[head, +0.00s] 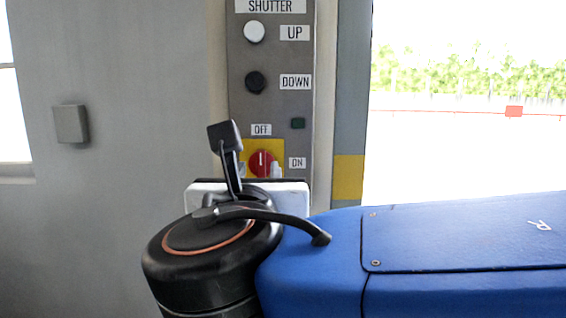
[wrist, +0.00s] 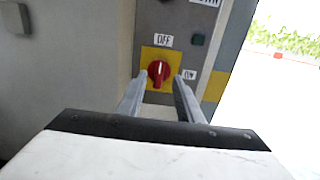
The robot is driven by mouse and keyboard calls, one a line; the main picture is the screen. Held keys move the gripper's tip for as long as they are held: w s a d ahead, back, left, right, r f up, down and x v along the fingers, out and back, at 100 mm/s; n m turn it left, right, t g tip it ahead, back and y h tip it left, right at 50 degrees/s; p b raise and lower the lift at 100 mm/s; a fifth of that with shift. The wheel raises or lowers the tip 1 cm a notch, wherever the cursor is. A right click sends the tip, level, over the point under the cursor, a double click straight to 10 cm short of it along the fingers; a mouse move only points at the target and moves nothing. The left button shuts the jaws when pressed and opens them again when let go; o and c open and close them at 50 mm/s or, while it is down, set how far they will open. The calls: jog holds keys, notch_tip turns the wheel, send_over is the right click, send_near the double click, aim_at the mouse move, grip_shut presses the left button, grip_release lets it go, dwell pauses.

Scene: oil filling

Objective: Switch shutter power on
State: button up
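The red rotary knob (head: 261,163) sits on a yellow plate low on the grey shutter panel (head: 240,110). Its white mark is about vertical, towards the OFF label (head: 261,130); the ON label (head: 297,163) is to its right. In the wrist view the knob (wrist: 158,73) shows between the two fingers of my gripper (wrist: 158,78). The fingers are apart, one on each side of the knob, with gaps to it in the picture. I cannot tell whether their tips reach the knob's depth. In the head view my arm hides the panel's lower end.
Above the knob are a small dark green indicator (head: 298,123), a black DOWN button (head: 256,82) and a white UP button (head: 254,32). A grey wall box (head: 71,124) is on the left. An open doorway lies right of the yellow-banded post (head: 348,177).

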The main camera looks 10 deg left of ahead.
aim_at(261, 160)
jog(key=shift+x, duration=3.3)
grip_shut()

What is required
Copy the data character for character, but drop all pictures from the copy.

Task response
[head, +0.00s] 
[wrist, +0.00s] 
The robot is driven by mouse and keyboard calls, one a line; the main picture is the screen. Held keys move the gripper's tip for as long as they are held: w s a d ahead, back, left, right, r f up, down and x v along the fingers, out and back, at 100 mm/s; n m turn it left, right, t g tip it ahead, back and y h tip it left, right at 50 degrees/s; p b raise and lower the lift at 100 mm/s; a fifth of that with shift. The wheel raises or lowers the tip 1 cm a notch, wherever the cursor is. A right click sends the tip, level, over the point under the cursor, a double click straight to 10 cm short of it along the fingers; a mouse move only points at the target and moves nothing. The left button shuts the jaws when pressed and opens them again when let go; o and c open and close them at 50 mm/s or, while it is down, set how far they will open. The calls: jog holds keys, notch_tip turns the wheel, send_over is the right click, send_near the double click, aim_at the mouse move, grip_shut presses the left button, grip_release lets it go, dwell pauses.

Scene: oil filling

Objective: Switch shutter power on
State: button up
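The red rotary knob (head: 261,163) sits on a yellow plate low on the grey shutter panel (head: 240,110). Its white mark is about vertical, towards the OFF label (head: 261,130); the ON label (head: 297,163) is to its right. In the wrist view the knob (wrist: 158,73) shows between the two fingers of my gripper (wrist: 158,78). The fingers are apart, one on each side of the knob, with gaps to it in the picture. I cannot tell whether their tips reach the knob's depth. In the head view my arm hides the panel's lower end.
Above the knob are a small dark green indicator (head: 298,123), a black DOWN button (head: 256,82) and a white UP button (head: 254,32). A grey wall box (head: 71,124) is on the left. An open doorway lies right of the yellow-banded post (head: 348,177).

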The main camera looks 10 deg left of ahead.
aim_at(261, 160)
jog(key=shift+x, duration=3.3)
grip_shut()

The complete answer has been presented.